[START OF Supplied material]
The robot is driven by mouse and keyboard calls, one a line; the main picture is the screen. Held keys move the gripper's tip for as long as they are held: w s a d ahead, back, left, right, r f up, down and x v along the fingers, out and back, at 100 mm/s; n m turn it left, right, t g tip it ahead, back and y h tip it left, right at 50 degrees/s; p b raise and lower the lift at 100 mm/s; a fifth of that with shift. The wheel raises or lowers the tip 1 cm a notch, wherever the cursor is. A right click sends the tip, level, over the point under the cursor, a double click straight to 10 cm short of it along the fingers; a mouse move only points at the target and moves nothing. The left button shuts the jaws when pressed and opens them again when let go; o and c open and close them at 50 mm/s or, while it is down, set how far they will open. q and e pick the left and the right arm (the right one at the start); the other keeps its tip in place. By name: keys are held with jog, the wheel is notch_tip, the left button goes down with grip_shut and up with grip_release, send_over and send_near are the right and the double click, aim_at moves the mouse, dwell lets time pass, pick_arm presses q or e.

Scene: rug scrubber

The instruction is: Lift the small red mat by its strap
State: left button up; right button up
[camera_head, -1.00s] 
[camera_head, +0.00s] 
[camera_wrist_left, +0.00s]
[END OF Supplied material]
### What is asked
Extract all the material, leaving every line as it is.

### Exercise answer
The robot is driven by mouse and keyboard calls, one a line; the main picture is the screen. Held keys move the gripper's tip for as long as they are held: w s a d ahead, back, left, right, r f up, down and x v along the fingers, out and back, at 100 mm/s; n m turn it left, right, t g tip it ahead, back and y h tip it left, right at 50 degrees/s; p b raise and lower the lift at 100 mm/s; a fifth of that with shift. The wheel raises or lowers the tip 1 cm a notch, wherever the cursor is. A right click sends the tip, level, over the point under the cursor, a double click straight to 10 cm short of it along the fingers; a mouse move only points at the target and moves nothing. The left button shuts the jaws when pressed and opens them again when let go; o and c open and close them at 50 mm/s or, while it is down, set how far they will open. q and e pick the left and the right arm (the right one at the start); the other keeps its tip in place. By name: keys are held with jog, the wheel is notch_tip, the left button goes down with grip_shut and up with grip_release, send_over and send_near are the right and the double click, aim_at moves the mouse, dwell lets time pass, pick_arm presses q or e.

Scene: rug scrubber

The instruction is: Lift the small red mat by its strap
State: left button up; right button up
[camera_head, -1.00s] 
[camera_head, +0.00s] 
[camera_wrist_left, +0.00s]

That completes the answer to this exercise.